My 1 credit internship... well, I haven't actually even started this work yet. Once I get going I can blast it out in a productive afternoon, I hope.

Work
I'm getting quite a bit done but I feel like I have a lot more on my plate than normal. I'm "helping" with an exhibit that will go up this summer but so far I'm not even sure what the exhibit is about or what my role is. I'm co curating it, but so far it's someone else's baby but it's still quite a bit of work.

Relationship
Oh Utah... sometimes he is so bat shit crazy that I don't know what to do with him. Sometimes he is so sweet that I can't imagine what I did to deserve him. We fought a lot yesterday. For the life of me, I couldn't tell you what we were fighting about but it wasn't fun. We did resolve everything, I think. Sometimes we are just a little too similar. He's basically me circa 2006/2007. He does so many of the same things I did in my last serious relationship except now I'm on the recieving end. All in all, he's wonderful but I wish he would just calm down and not rush things.

Possible New Job
I applied for a job in Arizona at the suggestion of my supervisor a couple months ago. I had a phone interview about a month ago. They contacted my references two weeks ago. Last Friday, they called to set up an on site interview. I'm so excited but I'm also sooo scared. This job sound perfect for me, it pays well, the people seem really nice, I loved this library when I was a student there... buuuuttt... It's scary to pack up your life and move somewhere. It's especiallys cary to move to somewhere you spent the most miserable year of your life, even if that had nothing to do with the area. And it's even scarier to move to ARIZONA! ;-) My current job is pretty much never going to pay more and it is exceptionally unlikely that I'll move up the ladder. Something had to change eventually, why not this? I've been "leaving" for years and now that it's looking like a possibility, I'm scared. Plus there is Utah. He is NOT ok with the idea of me moving to Arizona. But to be fair this job application process has been going on almost as long as I've known him and it's not like I was really itching to move to Mormon-ville. (Is that the next Zynga game?!) I guess as far as this relationship goes... something was bound to give. One or both of us has to move. Why can't this be the reason? Ultimately, he's going to have to get on board with this or not. There isn't really a middle ground.

Thoughts on Leaving
It's funny thinking that I might not be here in June. I've sort of felt myself letting go of certain things and it's liberating and scary at the same time. I love the church I belong to and it's sad to think I might not be here to see how the congregation grows and changes. It's nice to think I might not have to deal with another winter in Siberia but Flagstaff is just as snowy and unpredictable, just not quite as cold and windy. Then there are friends and relationships I've build up over the years... I will miss people so much... but now I'm about to make myself cry and I've not even been given a job offer. Sheesh...

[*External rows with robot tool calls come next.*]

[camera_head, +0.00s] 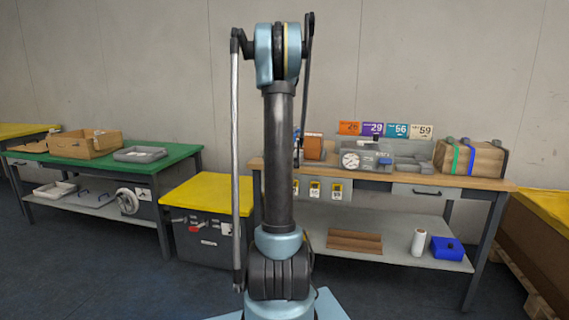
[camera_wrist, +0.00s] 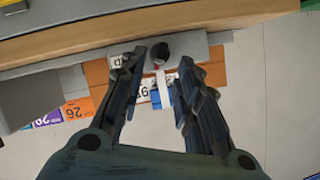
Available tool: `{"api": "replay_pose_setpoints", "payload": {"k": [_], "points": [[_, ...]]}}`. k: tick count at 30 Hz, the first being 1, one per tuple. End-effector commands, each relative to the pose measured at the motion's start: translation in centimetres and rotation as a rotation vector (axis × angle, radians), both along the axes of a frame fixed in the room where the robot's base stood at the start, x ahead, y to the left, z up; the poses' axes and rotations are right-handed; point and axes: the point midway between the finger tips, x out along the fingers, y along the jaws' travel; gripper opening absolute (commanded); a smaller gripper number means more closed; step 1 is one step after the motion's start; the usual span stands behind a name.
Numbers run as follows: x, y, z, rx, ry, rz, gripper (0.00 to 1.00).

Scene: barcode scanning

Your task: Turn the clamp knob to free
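In the wrist view a dark rounded knob (camera_wrist: 160,50) shows between and beyond the fingertips, with a small red part and a pale upright strip next to it. I take it for the clamp knob. My gripper (camera_wrist: 163,58) is open, with one black finger on each side of the knob. A gap shows on both sides; I cannot tell how far the knob is in depth. In the head view my arm stands in front of the bench, and neither the knob nor my fingertips can be made out clearly.
The wooden bench top (camera_head: 455,182) carries an orange box (camera_head: 313,147), a grey device with a round dial (camera_head: 350,160) and a strapped wooden crate (camera_head: 483,161). A yellow-topped cabinet (camera_head: 190,196) and a green table (camera_head: 180,155) stand left. Orange panels with labels lie close behind the knob.

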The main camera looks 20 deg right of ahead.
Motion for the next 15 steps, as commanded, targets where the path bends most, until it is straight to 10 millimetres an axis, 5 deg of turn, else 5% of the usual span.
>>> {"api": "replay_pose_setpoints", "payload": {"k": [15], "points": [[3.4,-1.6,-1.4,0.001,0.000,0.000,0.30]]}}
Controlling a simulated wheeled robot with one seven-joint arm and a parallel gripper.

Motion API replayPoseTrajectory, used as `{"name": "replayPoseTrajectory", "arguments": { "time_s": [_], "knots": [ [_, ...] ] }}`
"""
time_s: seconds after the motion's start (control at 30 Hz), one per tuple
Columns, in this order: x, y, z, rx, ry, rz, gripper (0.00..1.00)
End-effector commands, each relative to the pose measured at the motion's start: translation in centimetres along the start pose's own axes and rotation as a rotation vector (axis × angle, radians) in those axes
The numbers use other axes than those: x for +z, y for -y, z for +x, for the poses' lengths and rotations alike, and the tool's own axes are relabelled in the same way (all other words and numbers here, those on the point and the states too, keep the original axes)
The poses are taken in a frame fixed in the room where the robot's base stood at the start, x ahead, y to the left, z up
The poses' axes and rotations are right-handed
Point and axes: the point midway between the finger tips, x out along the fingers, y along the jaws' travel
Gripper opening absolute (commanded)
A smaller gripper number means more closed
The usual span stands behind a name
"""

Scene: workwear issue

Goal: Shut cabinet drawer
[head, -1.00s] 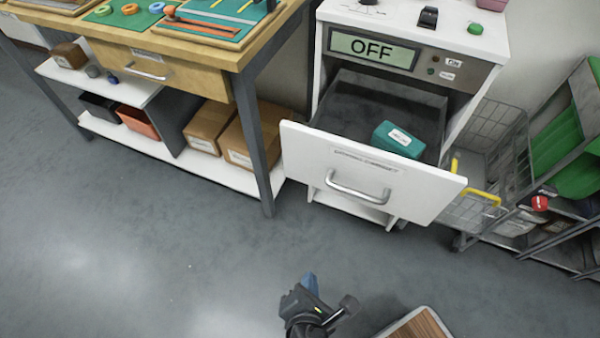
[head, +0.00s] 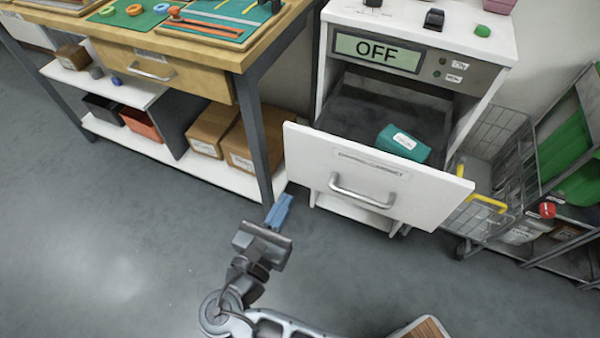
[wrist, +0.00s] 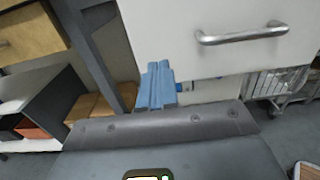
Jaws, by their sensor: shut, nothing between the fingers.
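The white cabinet drawer (head: 300,158) is pulled open at the front of the cabinet (head: 325,60). Its metal bar handle (head: 362,192) is on the front panel, and the handle also shows in the wrist view (wrist: 242,33). A teal box with a white label (head: 403,143) lies inside the drawer. My gripper (head: 284,204) has blue fingers, shut and empty, in front of and below the drawer's left corner in the head view. In the wrist view the fingers (wrist: 158,75) overlap the lower left part of the drawer front; I cannot tell whether they touch.
A workbench (head: 235,62) with a closed wooden drawer and lower shelves stands left of the cabinet. A wire cart (head: 490,165) and a rack with green items (head: 580,150) stand to the right.

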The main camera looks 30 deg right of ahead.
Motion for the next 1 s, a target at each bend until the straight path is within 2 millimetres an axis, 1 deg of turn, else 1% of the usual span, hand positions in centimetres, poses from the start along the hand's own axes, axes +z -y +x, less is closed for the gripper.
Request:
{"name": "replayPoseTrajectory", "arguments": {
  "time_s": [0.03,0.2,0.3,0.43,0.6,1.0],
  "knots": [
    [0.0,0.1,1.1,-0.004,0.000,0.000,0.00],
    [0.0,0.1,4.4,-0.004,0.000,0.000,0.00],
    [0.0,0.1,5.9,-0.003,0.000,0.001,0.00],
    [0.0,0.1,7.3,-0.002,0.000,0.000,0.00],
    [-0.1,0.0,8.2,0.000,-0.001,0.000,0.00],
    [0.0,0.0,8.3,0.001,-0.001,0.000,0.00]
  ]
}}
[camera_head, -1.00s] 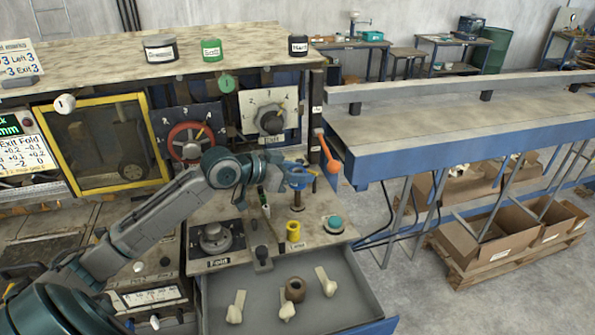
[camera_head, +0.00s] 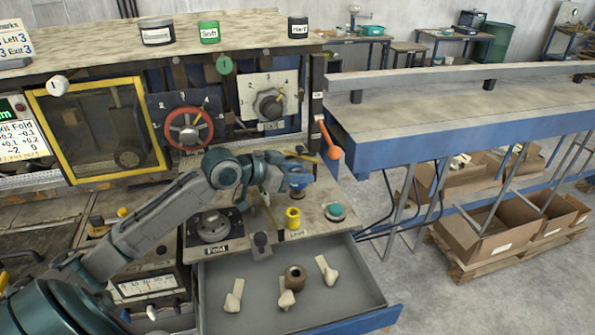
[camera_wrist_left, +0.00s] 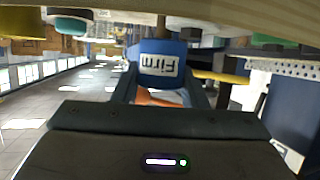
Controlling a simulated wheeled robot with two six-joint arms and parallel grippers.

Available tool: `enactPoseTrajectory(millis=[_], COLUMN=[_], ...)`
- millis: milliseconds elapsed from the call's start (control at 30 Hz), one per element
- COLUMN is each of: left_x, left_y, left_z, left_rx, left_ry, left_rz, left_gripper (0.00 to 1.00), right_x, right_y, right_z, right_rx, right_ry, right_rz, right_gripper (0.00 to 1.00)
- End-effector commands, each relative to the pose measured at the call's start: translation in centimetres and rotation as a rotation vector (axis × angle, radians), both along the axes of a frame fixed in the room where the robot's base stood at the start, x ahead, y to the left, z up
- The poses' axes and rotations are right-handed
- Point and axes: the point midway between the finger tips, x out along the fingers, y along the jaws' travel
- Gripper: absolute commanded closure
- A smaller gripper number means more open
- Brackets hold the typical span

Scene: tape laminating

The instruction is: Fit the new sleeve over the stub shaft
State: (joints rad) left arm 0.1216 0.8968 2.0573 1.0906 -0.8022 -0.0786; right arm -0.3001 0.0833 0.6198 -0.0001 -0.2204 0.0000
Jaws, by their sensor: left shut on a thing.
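My left gripper (camera_head: 299,177) is shut on a blue sleeve (camera_head: 297,181) above the right part of the bench ledge. In the left wrist view the sleeve (camera_wrist_left: 160,62) sits between the two fingers, its white "Firm" label upside down. A brown stub shaft (camera_wrist_left: 161,27) shows on the bench side of the sleeve, in line with it. The sleeve appears to be over or around the shaft's top; the exact fit is hidden. A brown, used-looking sleeve (camera_head: 296,277) lies in the open drawer. My right gripper is not in view.
A yellow cup (camera_head: 293,217) and a teal button (camera_head: 335,211) stand close by on the ledge. The open grey drawer (camera_head: 350,291) also holds three pale wedge-like pieces. An orange-knobbed lever (camera_head: 333,152) is behind right. A blue-edged long table (camera_head: 450,120) stands to the right.

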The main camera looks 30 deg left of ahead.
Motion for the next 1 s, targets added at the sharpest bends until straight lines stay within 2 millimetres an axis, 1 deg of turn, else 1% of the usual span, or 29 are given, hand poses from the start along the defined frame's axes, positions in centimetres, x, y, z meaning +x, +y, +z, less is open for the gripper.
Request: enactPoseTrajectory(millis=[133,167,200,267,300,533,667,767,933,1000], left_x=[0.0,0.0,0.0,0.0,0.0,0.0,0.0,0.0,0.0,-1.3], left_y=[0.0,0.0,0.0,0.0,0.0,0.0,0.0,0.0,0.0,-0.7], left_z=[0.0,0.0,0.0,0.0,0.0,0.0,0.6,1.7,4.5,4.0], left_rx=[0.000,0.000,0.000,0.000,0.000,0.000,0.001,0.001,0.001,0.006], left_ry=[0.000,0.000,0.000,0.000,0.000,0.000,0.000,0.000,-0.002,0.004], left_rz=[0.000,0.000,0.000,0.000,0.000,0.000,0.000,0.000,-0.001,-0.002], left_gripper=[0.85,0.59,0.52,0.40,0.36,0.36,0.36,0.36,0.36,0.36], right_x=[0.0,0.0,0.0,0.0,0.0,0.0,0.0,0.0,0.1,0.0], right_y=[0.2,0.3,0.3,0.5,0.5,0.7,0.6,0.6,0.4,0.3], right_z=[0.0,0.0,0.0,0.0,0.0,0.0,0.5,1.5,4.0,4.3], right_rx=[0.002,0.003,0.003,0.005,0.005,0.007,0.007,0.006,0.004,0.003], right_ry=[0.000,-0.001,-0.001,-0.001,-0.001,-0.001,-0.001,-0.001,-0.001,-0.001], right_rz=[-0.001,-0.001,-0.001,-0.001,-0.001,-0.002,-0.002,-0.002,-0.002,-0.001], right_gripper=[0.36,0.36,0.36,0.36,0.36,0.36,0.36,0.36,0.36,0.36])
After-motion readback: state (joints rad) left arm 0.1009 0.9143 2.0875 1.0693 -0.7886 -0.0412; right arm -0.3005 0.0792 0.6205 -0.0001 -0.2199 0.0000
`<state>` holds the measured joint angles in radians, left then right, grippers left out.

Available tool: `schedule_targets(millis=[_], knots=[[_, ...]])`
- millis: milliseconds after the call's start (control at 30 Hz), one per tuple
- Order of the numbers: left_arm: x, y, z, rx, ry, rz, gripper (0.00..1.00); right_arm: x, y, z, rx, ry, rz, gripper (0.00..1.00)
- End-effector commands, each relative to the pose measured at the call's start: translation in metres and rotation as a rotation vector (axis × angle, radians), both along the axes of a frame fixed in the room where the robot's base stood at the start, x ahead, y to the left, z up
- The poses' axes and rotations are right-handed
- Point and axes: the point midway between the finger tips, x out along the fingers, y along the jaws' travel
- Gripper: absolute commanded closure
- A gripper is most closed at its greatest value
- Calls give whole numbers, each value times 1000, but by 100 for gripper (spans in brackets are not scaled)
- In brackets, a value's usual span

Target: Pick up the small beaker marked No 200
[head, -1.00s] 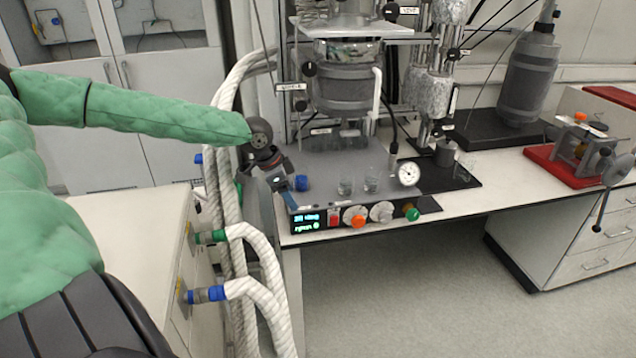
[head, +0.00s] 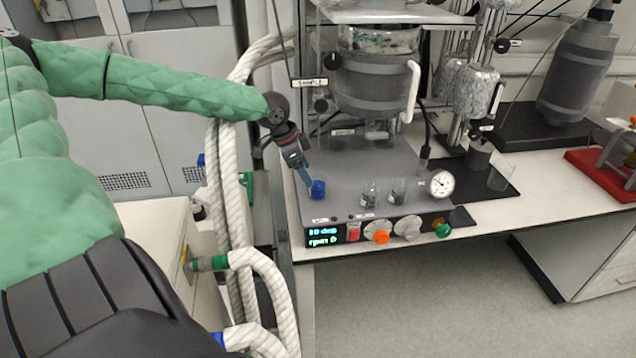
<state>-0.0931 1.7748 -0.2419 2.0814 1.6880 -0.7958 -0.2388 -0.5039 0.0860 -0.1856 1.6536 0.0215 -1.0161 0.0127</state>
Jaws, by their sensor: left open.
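Two small clear glass beakers stand upright side by side on the grey reactor base: a left one (head: 369,196) and a right one (head: 398,191). A larger clear beaker (head: 500,173) stands farther right on the black mat. Markings on the glass are too small to read, so I cannot tell which is No 200. My left gripper (head: 307,180) is open, pointing down over the left part of the base, left of the small beakers and apart from them. A small blue object (head: 317,189) shows right at its fingertips; whether they touch is unclear. My right gripper is not in view.
The reactor vessel (head: 372,85) hangs above the base, behind the beakers. A round gauge (head: 440,183) stands close to their right. The control panel (head: 375,232) with knobs runs along the front. White hoses (head: 232,190) rise at the left. A red-based device (head: 605,172) is far right.

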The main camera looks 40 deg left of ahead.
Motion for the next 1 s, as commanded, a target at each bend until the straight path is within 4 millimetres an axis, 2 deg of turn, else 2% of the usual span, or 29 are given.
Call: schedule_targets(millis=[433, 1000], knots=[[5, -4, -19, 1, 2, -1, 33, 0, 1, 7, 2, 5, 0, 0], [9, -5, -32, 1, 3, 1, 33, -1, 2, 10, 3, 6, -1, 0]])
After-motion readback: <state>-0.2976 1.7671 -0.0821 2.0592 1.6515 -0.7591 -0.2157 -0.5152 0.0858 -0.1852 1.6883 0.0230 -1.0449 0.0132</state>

So anyway... I guess this all seems managable again. I just need to use my time wisely, not think too much, and just take things one step at a time.

To let loose,
To let free,
To breathe in,
To breathe out,
Peace out.

1 comment:

Unknown said...

I really hope you get the job, Keith. It would be so amazing. Moving is scary but I think it's worth it. I think your analogy for Utah last post was poignant. You need to go for a real career, you've been stifled far too long. Utah is a wonderful addition to you life but if Utah can't realize that it's not beneficial for him to move for your actual career as opposed to you moving for his meh job then, well, things might just not work out. But you're fantastic at making it work on your own.